GHOST RIDER: ROAD TO DAMNATION by Crain, Ennis & Eliopoulos
Fair’s fair though, the art makes GHOST RIDER: ROAD TO DAMNATION a step up from autopilot Ennis (oh, throw a stick you’ll hit one), sure and it’s not a big step. The book struggles to be more than a six issue round of Garth Ennis Bingo (1st Prize: a big auld steak and a six pack o’stout. 2nd Prize: A dog-eared Sven Hassel novel. 3rd Prize: That ‘70s poster of the tennis player scratching her bare arse). And don't worry he manages to get in the old maudlin whinny of "Noo Yawk! As pretty as a fair Collen passed out in her own sick with her drawers round her ankles! Oh, New Yawk! Let me paw your arse!" Christ, show some decorum, man. What is it with the Irish and New York? Whatever it is, give it a rest. Mainstream North American genre comics being what they are It’s not uncommon for Ennis (or anyone) to do work-for-hire about a central character he clearly has little interest in, but unfortunately here he seemingly struggles to find anything he does have an interest in.
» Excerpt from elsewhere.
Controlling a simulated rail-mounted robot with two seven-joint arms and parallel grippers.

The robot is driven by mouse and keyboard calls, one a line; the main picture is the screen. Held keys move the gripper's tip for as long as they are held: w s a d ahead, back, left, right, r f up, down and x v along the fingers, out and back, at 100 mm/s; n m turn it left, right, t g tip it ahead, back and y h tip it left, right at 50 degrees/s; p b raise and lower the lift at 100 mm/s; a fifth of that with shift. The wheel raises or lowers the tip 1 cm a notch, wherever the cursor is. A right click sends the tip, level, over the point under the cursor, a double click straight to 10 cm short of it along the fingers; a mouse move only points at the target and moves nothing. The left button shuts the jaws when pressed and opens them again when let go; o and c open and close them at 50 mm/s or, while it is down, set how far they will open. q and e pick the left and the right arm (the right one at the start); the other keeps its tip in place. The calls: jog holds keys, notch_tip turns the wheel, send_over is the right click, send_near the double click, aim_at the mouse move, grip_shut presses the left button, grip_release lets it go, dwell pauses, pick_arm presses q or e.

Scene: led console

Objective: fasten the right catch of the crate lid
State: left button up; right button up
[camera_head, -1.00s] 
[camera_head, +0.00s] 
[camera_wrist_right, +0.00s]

But, you know, it’s w-f-h so maybe he had an editorial remit to fulfil rather than this being a personal work of searing truth; The Ghost Rider Story He Had To Tell. You know, all that waffle falafel they come out with. (“After I handed in the final draft of SPIDER-MAN: BOOMBOX BOONDOGGLE I wept, for there were no more worlds to conquer.”) It reads like someone rang him and said, “That Preacher you did? The kids like that, Garth, so do six issues of that stuff. Just remember to stick a bloke whose head is on fire in there. ” And he saw the cheque and went, “Konichi wa! Fair dinkum, boyo!” and got stuck in. And why not? We’ve all got bills to pay. This was EH!